— Start Data —

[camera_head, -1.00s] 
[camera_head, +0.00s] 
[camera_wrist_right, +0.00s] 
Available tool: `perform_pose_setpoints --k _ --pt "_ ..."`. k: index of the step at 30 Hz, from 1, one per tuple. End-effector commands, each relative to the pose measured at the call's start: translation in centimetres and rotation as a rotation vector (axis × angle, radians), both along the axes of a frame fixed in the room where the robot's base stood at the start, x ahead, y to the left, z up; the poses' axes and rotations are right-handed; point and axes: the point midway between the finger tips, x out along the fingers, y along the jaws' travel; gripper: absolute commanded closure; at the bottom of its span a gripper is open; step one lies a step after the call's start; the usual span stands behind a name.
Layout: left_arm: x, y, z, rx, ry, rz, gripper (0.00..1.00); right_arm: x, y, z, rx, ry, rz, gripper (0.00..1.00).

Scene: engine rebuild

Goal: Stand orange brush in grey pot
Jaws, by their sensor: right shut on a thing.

— End Data —

[The exercise] Give the material above again, word for word.

[Solution below]
[camera_head, -1.00s] 
[camera_head, +0.00s] 
[camera_wrist_right, +0.00s] 
Available tool: `perform_pose_setpoints --k _ --pt "_ ..."`. k: index of the step at 30 Hz, from 1, one per tuple. End-effector commands, each relative to the pose measured at the call's start: translation in centimetres and rotation as a rotation vector (axis × angle, radians), both along the axes of a frame fixed in the room where the robot's base stood at the start, x ahead, y to the left, z up; the poses' axes and rotations are right-handed; point and axes: the point midway between the finger tips, x out along the fingers, y along the jaws' travel; gripper: absolute commanded closure; at the bottom of its span a gripper is open; step one lies a step after the call's start; the usual span stands behind a name.
Layout: left_arm: x, y, z, rx, ry, rz, gripper (0.00..1.00); right_arm: x, y, z, rx, ry, rz, gripper (0.00..1.00).

Scene: engine rebuild

Goal: Stand orange brush in grey pot
Jaws, by their sensor: right shut on a thing.

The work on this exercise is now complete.